Saved data entries
========
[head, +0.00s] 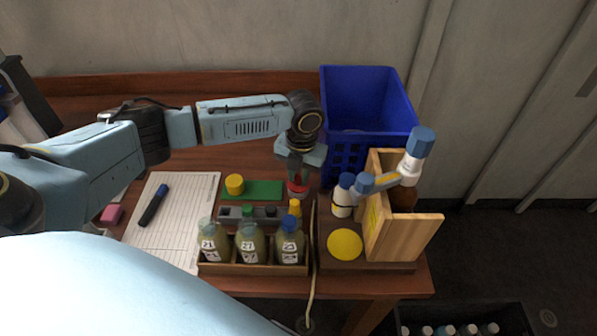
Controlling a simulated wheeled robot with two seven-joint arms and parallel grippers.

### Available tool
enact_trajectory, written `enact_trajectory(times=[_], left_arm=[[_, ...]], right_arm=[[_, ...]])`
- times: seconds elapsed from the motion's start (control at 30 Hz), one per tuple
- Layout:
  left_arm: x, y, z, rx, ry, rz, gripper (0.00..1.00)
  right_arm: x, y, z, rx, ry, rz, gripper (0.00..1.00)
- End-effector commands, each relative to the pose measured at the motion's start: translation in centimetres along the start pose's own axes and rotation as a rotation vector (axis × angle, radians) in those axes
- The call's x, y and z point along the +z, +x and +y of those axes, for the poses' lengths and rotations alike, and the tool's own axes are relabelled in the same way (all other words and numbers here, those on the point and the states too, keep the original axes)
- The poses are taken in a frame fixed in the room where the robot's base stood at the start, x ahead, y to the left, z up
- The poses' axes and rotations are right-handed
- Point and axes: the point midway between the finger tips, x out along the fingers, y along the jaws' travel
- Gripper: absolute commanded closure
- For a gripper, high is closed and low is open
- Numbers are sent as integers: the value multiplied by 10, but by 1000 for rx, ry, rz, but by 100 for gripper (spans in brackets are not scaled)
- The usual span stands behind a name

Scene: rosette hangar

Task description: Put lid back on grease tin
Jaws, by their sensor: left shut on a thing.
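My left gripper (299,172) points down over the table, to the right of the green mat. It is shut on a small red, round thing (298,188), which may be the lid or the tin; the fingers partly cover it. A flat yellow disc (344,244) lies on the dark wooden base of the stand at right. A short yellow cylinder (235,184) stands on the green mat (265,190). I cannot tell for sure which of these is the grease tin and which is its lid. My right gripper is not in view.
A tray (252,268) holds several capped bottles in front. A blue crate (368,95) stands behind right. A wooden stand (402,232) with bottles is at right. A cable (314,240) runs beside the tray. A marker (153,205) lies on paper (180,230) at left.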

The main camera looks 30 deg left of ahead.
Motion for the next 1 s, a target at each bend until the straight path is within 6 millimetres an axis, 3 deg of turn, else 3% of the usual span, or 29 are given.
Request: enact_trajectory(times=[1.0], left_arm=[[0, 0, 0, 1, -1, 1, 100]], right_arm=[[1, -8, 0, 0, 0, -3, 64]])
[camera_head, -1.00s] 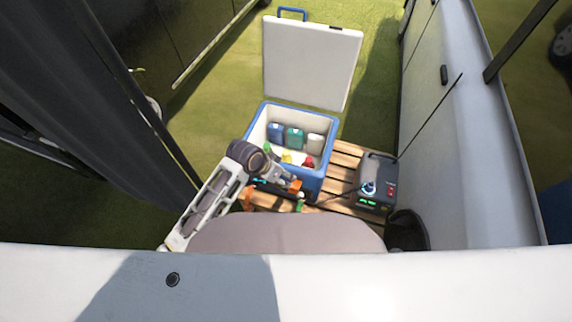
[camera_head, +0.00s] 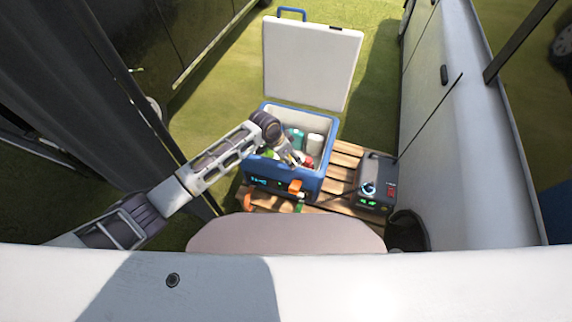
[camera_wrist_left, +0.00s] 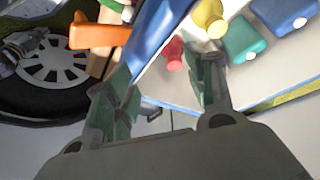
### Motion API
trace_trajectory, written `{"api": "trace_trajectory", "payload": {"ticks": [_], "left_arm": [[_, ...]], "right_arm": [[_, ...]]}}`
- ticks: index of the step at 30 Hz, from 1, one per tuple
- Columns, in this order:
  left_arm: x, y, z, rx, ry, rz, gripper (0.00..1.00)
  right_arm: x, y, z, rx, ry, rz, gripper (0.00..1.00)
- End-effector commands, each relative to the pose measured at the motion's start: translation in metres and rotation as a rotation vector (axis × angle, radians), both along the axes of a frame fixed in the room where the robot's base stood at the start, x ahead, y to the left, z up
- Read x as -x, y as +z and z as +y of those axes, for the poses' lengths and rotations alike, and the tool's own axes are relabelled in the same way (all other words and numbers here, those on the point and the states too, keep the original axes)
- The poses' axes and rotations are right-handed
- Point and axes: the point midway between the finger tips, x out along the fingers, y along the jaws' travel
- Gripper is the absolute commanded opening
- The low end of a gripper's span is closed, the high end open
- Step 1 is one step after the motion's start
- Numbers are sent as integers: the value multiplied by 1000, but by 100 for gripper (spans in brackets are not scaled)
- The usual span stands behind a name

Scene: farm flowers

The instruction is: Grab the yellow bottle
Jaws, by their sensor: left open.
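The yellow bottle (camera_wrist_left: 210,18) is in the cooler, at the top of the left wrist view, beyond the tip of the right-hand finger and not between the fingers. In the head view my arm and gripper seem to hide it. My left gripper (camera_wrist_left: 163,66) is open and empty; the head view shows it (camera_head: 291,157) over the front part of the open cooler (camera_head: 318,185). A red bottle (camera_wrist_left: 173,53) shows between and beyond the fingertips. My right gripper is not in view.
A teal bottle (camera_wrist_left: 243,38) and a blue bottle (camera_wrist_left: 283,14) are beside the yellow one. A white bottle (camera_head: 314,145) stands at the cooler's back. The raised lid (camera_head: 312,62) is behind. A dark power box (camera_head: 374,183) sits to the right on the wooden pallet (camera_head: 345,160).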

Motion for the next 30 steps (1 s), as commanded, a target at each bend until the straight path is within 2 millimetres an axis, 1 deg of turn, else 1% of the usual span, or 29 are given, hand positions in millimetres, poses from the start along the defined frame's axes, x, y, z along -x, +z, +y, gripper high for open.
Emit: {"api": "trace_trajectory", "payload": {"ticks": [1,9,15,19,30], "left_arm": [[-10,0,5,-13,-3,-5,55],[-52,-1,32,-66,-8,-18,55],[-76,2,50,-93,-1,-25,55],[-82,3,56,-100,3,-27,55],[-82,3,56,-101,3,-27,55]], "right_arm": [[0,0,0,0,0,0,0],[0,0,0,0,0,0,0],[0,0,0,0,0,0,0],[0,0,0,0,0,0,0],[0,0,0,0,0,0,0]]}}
========
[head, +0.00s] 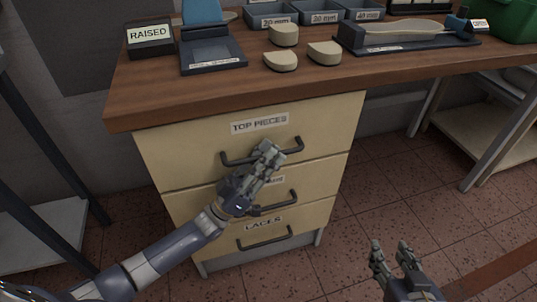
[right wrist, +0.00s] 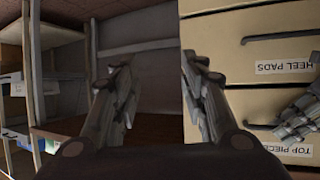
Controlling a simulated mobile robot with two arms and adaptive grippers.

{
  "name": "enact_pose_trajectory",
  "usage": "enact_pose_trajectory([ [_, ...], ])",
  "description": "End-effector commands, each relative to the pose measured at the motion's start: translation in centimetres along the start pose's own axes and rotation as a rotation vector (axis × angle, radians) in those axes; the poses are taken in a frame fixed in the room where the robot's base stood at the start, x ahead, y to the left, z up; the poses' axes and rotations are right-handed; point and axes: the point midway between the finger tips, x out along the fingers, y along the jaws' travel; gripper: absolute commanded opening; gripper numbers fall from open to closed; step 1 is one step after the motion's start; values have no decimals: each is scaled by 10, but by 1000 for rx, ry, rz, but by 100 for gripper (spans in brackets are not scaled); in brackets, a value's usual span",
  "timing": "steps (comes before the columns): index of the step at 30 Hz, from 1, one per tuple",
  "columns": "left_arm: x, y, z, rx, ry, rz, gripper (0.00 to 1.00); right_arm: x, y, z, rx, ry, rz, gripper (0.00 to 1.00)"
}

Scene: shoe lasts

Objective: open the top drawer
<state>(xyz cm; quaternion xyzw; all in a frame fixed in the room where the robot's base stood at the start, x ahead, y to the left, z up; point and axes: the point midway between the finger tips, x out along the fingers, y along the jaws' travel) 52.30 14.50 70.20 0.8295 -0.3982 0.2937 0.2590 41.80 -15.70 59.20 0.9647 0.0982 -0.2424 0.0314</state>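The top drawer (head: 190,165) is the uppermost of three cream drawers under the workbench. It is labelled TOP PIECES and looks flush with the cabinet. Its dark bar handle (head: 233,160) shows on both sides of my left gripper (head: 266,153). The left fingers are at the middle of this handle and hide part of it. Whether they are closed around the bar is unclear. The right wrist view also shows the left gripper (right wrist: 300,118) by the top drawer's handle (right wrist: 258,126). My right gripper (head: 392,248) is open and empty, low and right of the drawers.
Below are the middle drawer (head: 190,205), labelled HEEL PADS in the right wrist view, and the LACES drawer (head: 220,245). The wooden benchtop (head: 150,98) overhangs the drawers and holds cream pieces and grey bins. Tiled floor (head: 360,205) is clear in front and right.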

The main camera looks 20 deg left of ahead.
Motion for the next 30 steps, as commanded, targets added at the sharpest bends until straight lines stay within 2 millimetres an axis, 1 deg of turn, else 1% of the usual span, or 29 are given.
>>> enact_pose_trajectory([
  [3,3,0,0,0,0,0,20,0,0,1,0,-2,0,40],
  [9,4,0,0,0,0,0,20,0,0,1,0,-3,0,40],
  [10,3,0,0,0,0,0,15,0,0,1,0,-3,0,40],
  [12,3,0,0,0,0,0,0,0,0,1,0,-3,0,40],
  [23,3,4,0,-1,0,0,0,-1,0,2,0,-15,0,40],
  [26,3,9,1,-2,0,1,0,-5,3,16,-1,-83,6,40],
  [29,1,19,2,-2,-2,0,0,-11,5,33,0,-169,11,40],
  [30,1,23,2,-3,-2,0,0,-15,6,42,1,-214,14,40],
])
========
**Task instructions:**
Look through the entries above for the word "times". Copy every line where it shows up.

**Worked answer:**
enact_trajectory, written `enact_trajectory(times=[_], left_arm=[[_, ...]], right_arm=[[_, ...]])`
- times: seconds elapsed from the motion's start (control at 30 Hz), one per tuple
Request: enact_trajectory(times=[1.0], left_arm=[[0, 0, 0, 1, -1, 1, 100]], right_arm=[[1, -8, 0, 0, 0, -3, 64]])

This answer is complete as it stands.